__What is required__
In the records below, find the line containing "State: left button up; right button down" and repeat it and every line after it exactly, without pictures.

Rows about robot tasks:
>> begin

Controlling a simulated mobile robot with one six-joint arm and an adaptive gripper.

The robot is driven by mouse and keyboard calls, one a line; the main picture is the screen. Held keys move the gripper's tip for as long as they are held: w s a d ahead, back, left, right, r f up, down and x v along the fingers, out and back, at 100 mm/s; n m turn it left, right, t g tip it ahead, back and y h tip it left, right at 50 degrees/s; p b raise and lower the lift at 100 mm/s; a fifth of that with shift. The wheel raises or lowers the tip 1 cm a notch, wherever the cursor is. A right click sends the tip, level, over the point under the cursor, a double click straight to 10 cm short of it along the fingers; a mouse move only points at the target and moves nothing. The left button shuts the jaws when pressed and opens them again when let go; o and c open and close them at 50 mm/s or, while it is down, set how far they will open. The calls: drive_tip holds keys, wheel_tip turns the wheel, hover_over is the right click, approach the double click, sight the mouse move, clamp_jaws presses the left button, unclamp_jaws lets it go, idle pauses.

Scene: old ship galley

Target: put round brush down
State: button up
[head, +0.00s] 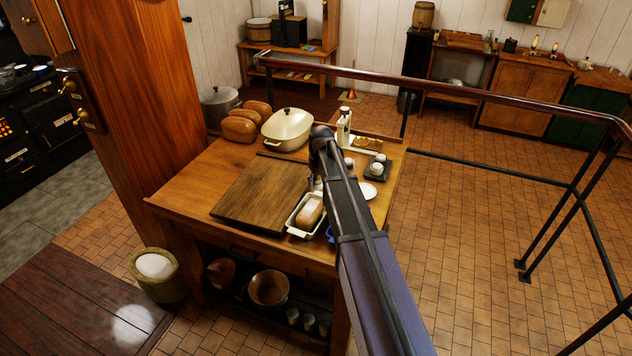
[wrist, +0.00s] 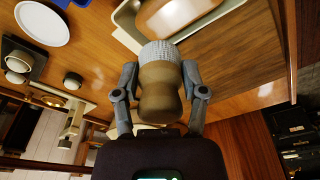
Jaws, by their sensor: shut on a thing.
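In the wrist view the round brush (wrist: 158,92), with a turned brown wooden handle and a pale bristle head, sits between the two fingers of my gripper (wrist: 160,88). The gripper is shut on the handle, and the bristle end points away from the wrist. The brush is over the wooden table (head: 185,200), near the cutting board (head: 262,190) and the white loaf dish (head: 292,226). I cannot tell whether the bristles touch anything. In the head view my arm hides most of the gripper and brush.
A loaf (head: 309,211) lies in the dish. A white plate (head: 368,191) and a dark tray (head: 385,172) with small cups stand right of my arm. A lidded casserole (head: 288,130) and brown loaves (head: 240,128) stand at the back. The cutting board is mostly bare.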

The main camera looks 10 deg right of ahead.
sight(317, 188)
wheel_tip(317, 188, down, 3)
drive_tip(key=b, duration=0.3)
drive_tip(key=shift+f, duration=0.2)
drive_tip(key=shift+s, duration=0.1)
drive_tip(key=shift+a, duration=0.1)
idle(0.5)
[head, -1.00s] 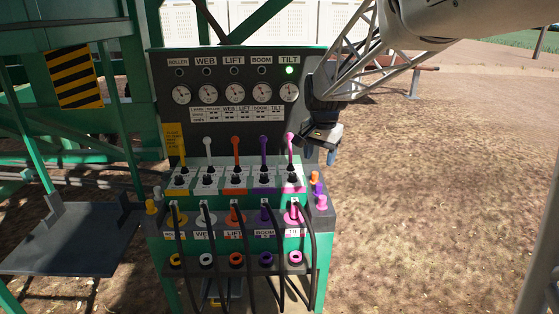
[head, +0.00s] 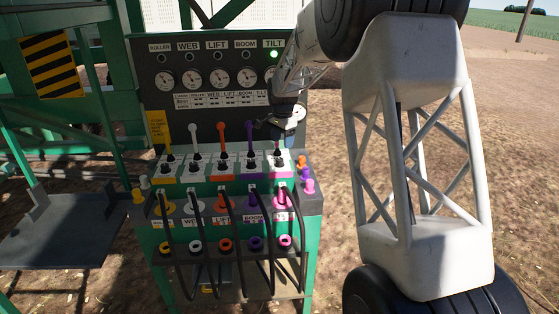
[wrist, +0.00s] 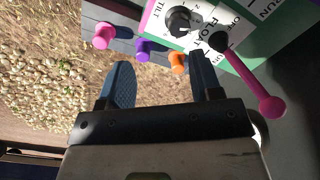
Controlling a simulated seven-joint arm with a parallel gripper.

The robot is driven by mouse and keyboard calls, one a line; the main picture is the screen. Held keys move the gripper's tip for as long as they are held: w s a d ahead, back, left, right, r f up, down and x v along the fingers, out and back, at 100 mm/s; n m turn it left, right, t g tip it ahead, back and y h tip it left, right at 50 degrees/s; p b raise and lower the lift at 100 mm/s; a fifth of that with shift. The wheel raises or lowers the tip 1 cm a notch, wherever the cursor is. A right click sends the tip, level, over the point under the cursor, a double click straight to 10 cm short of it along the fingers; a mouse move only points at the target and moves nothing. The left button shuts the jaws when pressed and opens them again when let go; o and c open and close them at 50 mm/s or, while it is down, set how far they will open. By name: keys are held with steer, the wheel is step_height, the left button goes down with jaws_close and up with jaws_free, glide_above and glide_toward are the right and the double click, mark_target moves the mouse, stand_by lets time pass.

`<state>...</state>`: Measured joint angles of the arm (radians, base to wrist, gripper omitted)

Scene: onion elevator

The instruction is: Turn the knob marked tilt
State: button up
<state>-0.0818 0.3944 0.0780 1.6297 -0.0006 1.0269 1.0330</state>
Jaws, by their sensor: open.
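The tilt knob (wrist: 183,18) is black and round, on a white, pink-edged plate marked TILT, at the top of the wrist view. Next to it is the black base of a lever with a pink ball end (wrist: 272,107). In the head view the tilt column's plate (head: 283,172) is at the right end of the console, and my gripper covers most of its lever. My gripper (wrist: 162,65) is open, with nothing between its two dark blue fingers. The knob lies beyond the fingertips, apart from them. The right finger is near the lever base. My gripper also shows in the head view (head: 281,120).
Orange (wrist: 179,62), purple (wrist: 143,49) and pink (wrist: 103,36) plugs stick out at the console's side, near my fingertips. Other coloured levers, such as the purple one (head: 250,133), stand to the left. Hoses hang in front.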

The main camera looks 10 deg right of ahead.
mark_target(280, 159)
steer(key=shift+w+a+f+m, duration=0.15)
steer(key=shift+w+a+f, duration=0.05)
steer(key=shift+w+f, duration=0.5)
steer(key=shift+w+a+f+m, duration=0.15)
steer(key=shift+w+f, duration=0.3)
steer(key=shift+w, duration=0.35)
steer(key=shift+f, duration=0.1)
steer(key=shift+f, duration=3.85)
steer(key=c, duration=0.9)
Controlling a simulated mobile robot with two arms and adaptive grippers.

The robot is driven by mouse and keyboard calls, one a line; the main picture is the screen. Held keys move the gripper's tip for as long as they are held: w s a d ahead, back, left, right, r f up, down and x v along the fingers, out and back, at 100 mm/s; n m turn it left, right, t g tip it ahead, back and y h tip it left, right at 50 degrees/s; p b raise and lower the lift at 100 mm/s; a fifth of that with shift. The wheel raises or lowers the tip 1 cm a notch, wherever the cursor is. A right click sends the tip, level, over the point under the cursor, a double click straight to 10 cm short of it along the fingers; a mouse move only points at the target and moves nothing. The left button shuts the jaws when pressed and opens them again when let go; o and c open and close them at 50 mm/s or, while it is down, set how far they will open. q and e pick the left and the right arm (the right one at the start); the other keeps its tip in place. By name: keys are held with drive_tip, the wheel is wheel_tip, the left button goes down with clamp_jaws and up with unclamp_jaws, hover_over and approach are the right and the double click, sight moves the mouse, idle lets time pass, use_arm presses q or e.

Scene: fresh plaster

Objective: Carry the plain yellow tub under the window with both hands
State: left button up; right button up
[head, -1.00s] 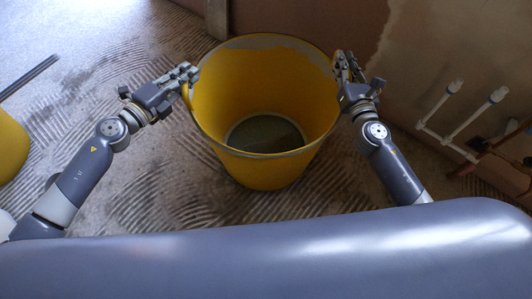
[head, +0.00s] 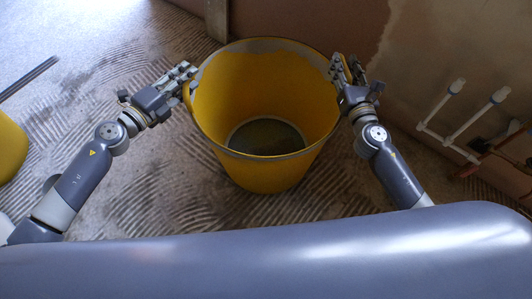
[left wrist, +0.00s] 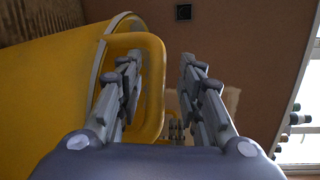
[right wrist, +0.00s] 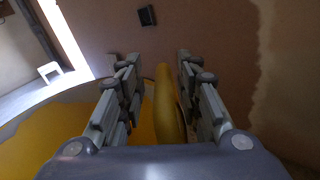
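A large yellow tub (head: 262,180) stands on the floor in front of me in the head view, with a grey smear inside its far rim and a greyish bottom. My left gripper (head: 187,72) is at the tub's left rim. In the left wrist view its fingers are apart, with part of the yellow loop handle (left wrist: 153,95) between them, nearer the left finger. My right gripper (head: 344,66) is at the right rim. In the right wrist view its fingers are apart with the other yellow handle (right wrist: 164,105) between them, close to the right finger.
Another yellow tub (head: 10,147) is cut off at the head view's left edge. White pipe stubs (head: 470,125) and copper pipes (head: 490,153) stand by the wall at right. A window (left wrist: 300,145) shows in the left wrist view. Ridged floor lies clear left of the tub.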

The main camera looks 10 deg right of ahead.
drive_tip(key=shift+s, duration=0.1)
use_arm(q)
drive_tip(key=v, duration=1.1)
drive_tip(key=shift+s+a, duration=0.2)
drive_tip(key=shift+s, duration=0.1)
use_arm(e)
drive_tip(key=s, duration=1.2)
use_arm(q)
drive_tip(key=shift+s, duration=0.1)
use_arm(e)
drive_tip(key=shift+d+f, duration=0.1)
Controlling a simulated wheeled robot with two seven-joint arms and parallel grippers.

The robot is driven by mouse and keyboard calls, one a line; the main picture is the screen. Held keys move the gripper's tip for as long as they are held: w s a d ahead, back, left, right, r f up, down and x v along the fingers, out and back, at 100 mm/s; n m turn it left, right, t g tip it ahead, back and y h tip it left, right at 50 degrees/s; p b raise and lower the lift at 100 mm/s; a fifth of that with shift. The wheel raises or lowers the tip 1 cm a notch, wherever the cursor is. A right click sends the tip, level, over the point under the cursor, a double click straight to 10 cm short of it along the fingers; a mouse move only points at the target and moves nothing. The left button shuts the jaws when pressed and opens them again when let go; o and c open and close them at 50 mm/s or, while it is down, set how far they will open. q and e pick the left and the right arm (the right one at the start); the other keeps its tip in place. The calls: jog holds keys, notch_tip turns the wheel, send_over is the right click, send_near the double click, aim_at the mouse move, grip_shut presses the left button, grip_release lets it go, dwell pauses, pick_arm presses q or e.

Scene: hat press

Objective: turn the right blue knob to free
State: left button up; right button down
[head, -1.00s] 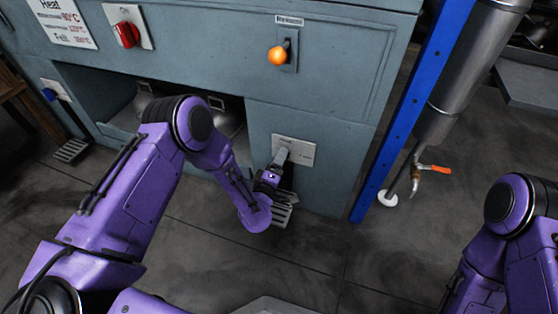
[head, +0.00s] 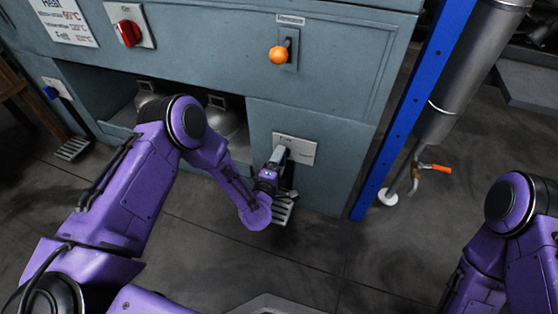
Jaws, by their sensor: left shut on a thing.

>> end

__Solution to the problem__
State: left button up; right button down
[head, -1.00s] 
[head, +0.00s] 
Jaws, by their sensor: left shut on a thing.

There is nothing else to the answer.